One was reached earlier this week when a man named Yoel Malik agreed to 60 days in jail plus probation for violating a 13-year-old boy in a hotel room.

“We challenge the district attorney to justify this distinction,” Alan Dershowitz, one of Lebovits’s lawyers, argued Friday before the plea deal was reached.

Prosecutors, who offered two to six years in prison, eventually agreed in an effort not to expose the complainant to the stress of another trial,” said assistant district attorney Anna-Sigga Nicolazzi.

Lebovits pleaded guilty to eight counts of criminal sex abuse, a felony, and will be sentenced to two years on July 9.

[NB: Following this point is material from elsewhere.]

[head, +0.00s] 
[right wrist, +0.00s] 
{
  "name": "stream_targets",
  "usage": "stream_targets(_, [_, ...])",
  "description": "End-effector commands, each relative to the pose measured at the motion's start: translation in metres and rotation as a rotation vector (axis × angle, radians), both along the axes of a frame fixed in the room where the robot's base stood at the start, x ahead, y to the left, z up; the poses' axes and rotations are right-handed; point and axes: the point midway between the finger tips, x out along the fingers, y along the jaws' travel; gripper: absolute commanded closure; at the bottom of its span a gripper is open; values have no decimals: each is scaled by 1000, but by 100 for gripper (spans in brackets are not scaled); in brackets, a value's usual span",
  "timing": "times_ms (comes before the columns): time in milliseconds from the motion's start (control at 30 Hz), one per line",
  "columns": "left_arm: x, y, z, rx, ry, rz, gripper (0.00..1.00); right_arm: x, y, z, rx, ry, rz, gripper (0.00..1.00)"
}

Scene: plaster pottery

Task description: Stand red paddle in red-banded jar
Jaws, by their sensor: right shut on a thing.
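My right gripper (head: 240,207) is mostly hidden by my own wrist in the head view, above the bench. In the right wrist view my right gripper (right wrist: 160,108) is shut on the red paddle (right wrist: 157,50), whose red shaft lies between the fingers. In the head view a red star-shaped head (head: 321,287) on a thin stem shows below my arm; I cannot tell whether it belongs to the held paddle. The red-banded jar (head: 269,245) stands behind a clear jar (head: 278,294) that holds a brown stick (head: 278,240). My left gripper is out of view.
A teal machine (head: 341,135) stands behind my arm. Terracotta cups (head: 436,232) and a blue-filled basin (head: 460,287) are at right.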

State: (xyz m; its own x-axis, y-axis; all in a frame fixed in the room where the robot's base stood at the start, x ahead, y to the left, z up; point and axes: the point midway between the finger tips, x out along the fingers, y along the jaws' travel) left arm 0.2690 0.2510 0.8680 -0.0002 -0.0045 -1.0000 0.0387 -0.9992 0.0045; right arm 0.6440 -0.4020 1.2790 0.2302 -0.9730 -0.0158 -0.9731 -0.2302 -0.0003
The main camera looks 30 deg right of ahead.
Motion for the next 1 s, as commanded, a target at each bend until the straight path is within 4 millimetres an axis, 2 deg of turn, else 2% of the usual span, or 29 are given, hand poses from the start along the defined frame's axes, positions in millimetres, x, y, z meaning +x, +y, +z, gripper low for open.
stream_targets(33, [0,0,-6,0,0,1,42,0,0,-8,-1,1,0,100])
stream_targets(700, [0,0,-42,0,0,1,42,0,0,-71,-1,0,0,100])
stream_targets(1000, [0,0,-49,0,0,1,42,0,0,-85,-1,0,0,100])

Dwyer said that after checking state records dating back six years, this punishment is in line with what’s typically gets doled out for the admitted crime.

“I think the two is appropriate here in light of a lot of things,” he added.

Since Lebovits already served 13 months, he won’t do more than 11 and is likely to get out after about six months or as little as three with credit for good behavior, sources said.

“It has been resolved based on what we sought,” Dershowitz declared after it was all over.

Ben Hirsch, a co-founder of Survivors For Justice, claimed the resolution should not be the final word.

“There’s more than enough blame to go around for the disintegration of the case,” he said. “We hope DA Thompson pursues an investigation into how this case was destroyed.”